JC: I'd expect a quality measure to drop out fairly naturally. If you give note finding flute music, very pure tones, the found notes will account for near 100% of the signal. If you give it white noise, the found notes will account for near 0%. For piano music it depends on how closely you model your pianos notes and reverb, but accounting for 50% of the signal when there are few/no chords should be doable without it becoming a major research project all on its own. If a quality measure doesn't come out naturally, then displaying some quality measure - at least for a GSoC project - is not a good idea after all.

If you add a dialog to control the analysis, and that is very optional, then please have at most one continuously adjustable numerical parameter. This is a classic problem with analysis code from a user perspective. Finding the right combination of parameters can be like searching for a needle in a haystack. To fix that you then need more complex ideally visual feedback on the different stages of analysis. There is not time for that level of sophistication within GSoC - though it would be very welcome later on. So my advice is keep it simple enough that it can be usable by end users within GSoC time frame. We need what you do for GSoC to be usable by users. Given the other changes, probably no numerical parameter at all, but if there is, at most one.

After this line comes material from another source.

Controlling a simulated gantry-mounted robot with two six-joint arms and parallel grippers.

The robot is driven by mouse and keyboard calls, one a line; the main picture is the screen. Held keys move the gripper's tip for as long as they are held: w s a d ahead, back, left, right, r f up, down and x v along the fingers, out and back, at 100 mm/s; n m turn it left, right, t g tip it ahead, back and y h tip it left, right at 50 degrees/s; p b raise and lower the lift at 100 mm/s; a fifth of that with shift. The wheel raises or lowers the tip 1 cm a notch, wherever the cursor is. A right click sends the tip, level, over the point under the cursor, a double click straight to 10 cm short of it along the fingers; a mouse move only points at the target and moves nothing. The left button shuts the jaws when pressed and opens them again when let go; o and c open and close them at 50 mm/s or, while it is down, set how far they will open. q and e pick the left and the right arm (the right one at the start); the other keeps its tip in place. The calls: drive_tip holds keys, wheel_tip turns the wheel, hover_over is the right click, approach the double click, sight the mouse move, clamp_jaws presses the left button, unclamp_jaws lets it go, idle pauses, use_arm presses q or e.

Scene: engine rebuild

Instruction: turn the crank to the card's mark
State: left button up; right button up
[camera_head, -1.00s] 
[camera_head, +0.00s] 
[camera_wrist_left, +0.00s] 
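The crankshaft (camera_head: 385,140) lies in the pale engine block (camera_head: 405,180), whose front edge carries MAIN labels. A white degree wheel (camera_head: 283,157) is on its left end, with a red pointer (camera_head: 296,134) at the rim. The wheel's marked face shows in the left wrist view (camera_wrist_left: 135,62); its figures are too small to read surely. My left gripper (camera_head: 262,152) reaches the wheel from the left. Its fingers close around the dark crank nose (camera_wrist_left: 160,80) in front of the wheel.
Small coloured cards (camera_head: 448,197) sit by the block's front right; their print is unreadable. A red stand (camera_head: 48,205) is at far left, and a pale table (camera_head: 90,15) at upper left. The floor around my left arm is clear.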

Happy to argue/discuss, as a lot of what I say is educated guesswork based on analogy. I'm not quite as dogmatic as I may sound.

DH: Thanks. I agree that simplicity is the order of the day - my concern with the quality measure was that for it to be useful it might have to be complex. With an instrument that has strong overtones, if the the note-finding doesn't take this into account (quite likely, given time available), it may just add extra notes at those frequencies. So then it would account for more of the signal, but would be less correct. That said, if a useful quality measure does appear naturally then I have no objection to displaying it.

I think one parameter will be plenty - probably just a threshold value of some sort. If it turns out that even that isn't needed then all the better.